Ukrainian Labour Temple
Reason for Designation
As befits its name, this small one storey assembly hall is reminiscent of a Greek temple minus its ornamental elements. The temple form is echoed in its rectangular shape, gable end arrangement and front façade with pediment shaped roofline above a prominent central doorway. This entrance carries most of the decorative detailing in its double paneled doors. A small pediment with chipped gable above the entrance echoes the one above, while the flanking rectangular windows and contrasting geometric shapes below the cornice also focus attention on the main entrance. The simplified geometric features of the façade reflect elements of the abstract architectural styles (Deco, Moderne and International) popular during the 1930’s. Its interior woodwork, wainscoting, doors, windows and tin ceiling are original. Much of this woodwork was salvaged from the old Post Office building in Hamilton, Ontario.
This is the second Ukrainian Labor Temple built in Welland. Welland’s first Ukrainians arrived before 1914. Most came to work on the Toronto, Hamilton and Buffalo Railroad or on canal construction when the Welland Canal expansion was begun in 1913. As a minority in their homeland of Galicia they had suffered social, political and religious repression. In 1916 the first branch of the Ukrainian Social Democratic Federation in Canada was organized in Crowland (now part of Welland), and in 1917 they built a hall at the end of Sixth Street, the first of its kind for Ukrainians in Canada. The Welland group became part of the Ukrainian Labor and Farmer’s Temple movement during the 1920’s.

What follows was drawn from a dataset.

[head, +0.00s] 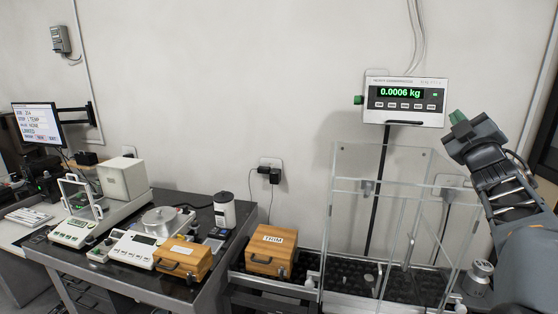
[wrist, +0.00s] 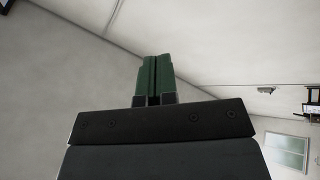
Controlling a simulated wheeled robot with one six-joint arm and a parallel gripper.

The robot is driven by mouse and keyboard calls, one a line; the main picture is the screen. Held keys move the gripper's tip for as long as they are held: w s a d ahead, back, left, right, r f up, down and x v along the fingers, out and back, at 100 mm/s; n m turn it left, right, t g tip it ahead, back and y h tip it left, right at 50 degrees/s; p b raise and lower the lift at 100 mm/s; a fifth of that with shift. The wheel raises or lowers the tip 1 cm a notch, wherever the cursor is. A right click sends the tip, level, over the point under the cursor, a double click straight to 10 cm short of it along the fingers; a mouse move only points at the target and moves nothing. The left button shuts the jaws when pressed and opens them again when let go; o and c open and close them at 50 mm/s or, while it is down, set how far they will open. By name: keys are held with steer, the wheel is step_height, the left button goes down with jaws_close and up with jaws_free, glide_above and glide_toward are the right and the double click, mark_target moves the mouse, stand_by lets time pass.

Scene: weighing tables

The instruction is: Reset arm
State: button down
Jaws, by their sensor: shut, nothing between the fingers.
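My gripper (head: 459,119) is raised at the right of the head view, in front of the wall and just below and right of the scale display. Its green fingers also show in the wrist view (wrist: 154,78), pressed side by side with nothing between them. My dark arm runs from it down to the lower right corner. The gripper is above and right of the glass enclosure and apart from everything.
The glass enclosure (head: 338,210) stands on the right table. The display (head: 405,108) on its post reads 0.0006 kg. A metal weight (head: 481,271) stands right of the enclosure. Wooden boxes (head: 271,262) and (head: 183,262) sit left, with balances beyond.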

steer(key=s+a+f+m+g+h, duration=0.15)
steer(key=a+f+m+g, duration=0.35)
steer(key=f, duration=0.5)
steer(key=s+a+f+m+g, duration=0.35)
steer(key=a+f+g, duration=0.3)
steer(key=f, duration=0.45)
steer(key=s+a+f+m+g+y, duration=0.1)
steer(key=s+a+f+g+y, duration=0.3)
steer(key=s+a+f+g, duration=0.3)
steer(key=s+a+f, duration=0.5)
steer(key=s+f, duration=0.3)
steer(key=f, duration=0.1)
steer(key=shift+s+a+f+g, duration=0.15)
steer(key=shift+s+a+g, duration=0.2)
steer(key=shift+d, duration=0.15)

This temple was the focal point for the political, social and cultural life of Welland’s Ukrainians. Plays and concerts in the Ukrainian language were put on at the hall and a school taught children the Ukrainian language. A mandolin orchestra was started in 1926 under the direction of Gregory Smook. The original hall was moved to the present location on Ontario Road in 1926 but was burned in 1935 in the aftermath of the Crowland Relief Strike, during which members had provided food and shelter for the strikers at the Temple. The current building was constructed the same year entirely with volunteer labor donated by local members of the Association.
The Ukrainian Labor Temple is currently home to the Association of United Ukrainian Canadians (A.U.U.C.), the successor to the Ukrainian Labor Farmer Temple Association and provides space for a number of cultural and social activities, including the Shevchenko Senior Citizens Club and the Welland Ukrainian Mandolin Orchestra (A.U.U.C.)